Program BLT ini untuk wilayah perkotaan manfaatnya kurang dirasakan masyarakat. Dimana untuk Wilayah perkotaan biaya listrik, angkutan dan minyak tanah (barang-barang yang paling terkena dampak naiknya harga BBM) mempunyai pengaruh yang cukup besar, sementara untuk daerah pedesaan pengaruhnya relatif kecil karena semua kebutuhan hidup tidak semua dititik beratkan pada barang -barang yang terkena dampak kenaikan BBM. Sehingga Rumah tangga miskin perkotaan lebih rentan daripada dipedesaan karena orang miskin perkotaan tidak akan mampu mengembalikan daya beli (purchasing power parity) masyarakat, pada keaadan sebelum kenaikan harga BBM.
Melihat Tingkat Pemenuhan dari kedua kota ini rata-rata sebesar 90,05 % dimana kota Banjarbaru tingkat pemenuhan yang tertinggi yaitu sebesar 93,33 %, sedangkan kota Banjarmasin sebesar 86,68%. Tetapi banyak tidak tepat sasaran yang sesuai sasaran yang dituju. program BLT ini masih banyak kekurangannya untuk itu, harus menjadi suatu pengalaman yang berharga untuk segala kebijakan pemerintah di masa depan agar menjadi lebih baik dan lebih menyentuh akar-akar persoalan dari problem kemiskinan itu.
Terlebih lagi data penduduk miskin yang digunakan untuk pemberian bantuan langsung tunai adalah data 2005 sehingga ketepan sasaran pelaksanaaan BLT tahun 2008 ini cukup rendah yaitu rata-rata 58,58 %. Dimana kota Banjarmasin ketepatan sasarannya cukup rendah hanya 50,95 % sedangkan kotamadya Banjarbaru sebesar 66,21 %. Ketidak tepat sasaran ini dikarena ada keluarga miskin yang pindah, pensiunan, tidak layak miskin dan ada pula yang meninggal masih mendapatkan bantuan BLT. Siapa-siapa yang disebut miskin menurut pemerintah tampaknya masih rancu. masih banyak penerima BLT memiliki /menguasai fasilitas yang relatif cukup lengkap seperti sepeda motor, perhiasan, HP, TV. Selain itu juga mempunyai pendapatan yang relatif lebih tinggi.

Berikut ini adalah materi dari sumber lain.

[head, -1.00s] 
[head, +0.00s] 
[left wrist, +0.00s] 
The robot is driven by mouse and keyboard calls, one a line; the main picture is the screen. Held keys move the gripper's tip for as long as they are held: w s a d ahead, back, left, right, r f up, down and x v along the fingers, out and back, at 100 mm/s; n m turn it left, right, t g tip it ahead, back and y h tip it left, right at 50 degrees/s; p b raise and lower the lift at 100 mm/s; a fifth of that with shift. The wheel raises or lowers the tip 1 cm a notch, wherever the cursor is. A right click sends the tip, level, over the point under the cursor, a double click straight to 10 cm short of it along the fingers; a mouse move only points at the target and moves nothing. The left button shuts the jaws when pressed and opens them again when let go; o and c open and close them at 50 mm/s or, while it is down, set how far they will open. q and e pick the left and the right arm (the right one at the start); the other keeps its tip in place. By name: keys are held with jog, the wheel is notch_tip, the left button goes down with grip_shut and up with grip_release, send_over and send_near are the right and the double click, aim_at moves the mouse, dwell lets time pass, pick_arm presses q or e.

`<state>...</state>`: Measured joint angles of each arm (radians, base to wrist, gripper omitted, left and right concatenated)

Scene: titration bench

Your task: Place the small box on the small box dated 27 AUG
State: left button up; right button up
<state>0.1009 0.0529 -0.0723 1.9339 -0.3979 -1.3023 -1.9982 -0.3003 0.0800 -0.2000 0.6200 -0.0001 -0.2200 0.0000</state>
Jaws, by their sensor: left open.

Inilah kelemahan utama yang dapat menimbulkan berbagai kontradiksi saat pelaksanaan. ''Padahal data yang digunakan harus benar-benar akurat. Sehingga banyak Rumah Tangga Miskin yang betul-betul miskin tetapi tidak mendapat bantuan sehingga kaum miskin tetap menjadi miskin dan tambah menjadi miskin. Dan yang kaya menjadi lebih kaya.

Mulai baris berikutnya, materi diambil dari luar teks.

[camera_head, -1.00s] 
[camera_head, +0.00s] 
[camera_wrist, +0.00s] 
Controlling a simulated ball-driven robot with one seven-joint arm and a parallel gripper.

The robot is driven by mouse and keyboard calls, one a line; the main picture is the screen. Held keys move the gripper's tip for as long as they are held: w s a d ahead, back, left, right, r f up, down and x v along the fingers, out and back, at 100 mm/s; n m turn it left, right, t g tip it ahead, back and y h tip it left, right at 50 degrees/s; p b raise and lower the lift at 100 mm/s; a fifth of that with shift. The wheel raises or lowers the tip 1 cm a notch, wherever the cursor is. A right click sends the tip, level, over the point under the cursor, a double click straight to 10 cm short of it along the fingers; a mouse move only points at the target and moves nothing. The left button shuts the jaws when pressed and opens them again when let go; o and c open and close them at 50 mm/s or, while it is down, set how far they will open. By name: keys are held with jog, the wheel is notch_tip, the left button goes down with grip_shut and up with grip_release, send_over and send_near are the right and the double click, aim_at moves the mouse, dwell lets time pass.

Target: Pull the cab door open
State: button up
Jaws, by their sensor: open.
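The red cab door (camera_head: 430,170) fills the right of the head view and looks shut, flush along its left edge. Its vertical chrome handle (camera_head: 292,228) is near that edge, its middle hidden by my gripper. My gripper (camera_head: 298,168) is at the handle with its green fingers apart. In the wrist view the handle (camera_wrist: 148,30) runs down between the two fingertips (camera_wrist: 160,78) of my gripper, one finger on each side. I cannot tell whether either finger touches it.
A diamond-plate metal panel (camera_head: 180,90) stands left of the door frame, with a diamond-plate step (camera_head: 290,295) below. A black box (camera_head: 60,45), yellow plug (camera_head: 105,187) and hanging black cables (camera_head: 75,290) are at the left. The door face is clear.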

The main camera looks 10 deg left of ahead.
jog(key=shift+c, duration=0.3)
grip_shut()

Standar dan Ukuran sebuah Rumah tangga miskin adalah sesuatu yang sangat sulit untuk ditetapkan. Hal ini disebabkan oleh banyaknya dimensi yang mempengaruhi problem kemiskinan itu, baik secara ekonomi, politik, sosial, budaya maupun religi. Karena itu, usaha-usaha penetapan suatu standar kemiskinan yang kuantitatif adalah sesuatu yang sangat sulit untuk dibuat. Walaupun begitu ukuran-ukuran yang ditetapkan berdasarkan suatu dimensi kehidupan itu, adalah sangat penting pula. Dimana hal itu dapat menjadi sumber data yang dapat dipergunakan untuk didiskusikan problem kemiskinan secara holistik dan komprehensif, sehingga dapat menjamin adanya tindakan pemberdayaan bagi orang- orang yang miskin. Yang betul-betul miskin.